For comparison, enterprise monitoring (Datadog, New Relic) would cost $200–$500/month for my scale. Self-hosting cuts 80% of the cost.

Lessons Learned

Over-alerting is worse than under-alerting. I started with 40+ alert rules. Got paged for trivial stuff (CPU spikes during nightly backups). Refined down to 12 high-signal rules. Sleep improved dramatically.

Test your alerts. Once a quarter, I simulate failures: kill a service, fill a disk, trigger a bad deploy. Verify alerts fire and remediation works. Found three broken rules this way.

Document runbooks. Every alert links to a runbook (Markdown in Git). Steps to investigate, common causes, fix procedures. Saves me from Googling at 3 a.m.

Automate acks for known issues. If an alert fires repeatedly and I've decided to ignore it (e.g., planned maintenance), I auto-ack it via PagerDuty API so it doesn't clutter my inbox.

What I'd Do Differently

Start simpler. My first iteration tried to monitor everything. Metrics overload, alert fatigue, burnout. Now I monitor the 20% of signals that catch 80% of real issues.

Invest in log parsing earlier. I wasted hours grepping raw logs before building Loki queries. Structured logging + centralized search pays off fast.

Set up test environments for alert tuning. I used to test alert thresholds in production (bad idea). Now I have a staging stack where I can simulate load and tweak rules.

Final Take

You can't be online 24/7, but your monitoring can.

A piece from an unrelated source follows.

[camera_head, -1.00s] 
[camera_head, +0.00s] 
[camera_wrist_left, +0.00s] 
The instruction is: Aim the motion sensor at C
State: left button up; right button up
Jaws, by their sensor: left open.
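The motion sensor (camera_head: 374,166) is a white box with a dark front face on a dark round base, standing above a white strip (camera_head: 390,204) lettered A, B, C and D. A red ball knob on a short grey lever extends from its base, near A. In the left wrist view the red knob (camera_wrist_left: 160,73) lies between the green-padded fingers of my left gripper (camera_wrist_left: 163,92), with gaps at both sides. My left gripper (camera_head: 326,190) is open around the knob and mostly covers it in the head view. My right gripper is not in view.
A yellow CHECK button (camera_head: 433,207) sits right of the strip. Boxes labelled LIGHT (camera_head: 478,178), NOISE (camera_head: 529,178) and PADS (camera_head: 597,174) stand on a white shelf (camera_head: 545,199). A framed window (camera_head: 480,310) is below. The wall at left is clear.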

The goal isn't to eliminate all failures—it's to detect them fast, automate the boring fixes, and only wake yourself for things that actually need human judgment. I've gone from stressed-out firefighting to confident operational control, even when I'm offline for hours or hiking in the woods. The automation doesn't replace me—it buys me time to think before I act.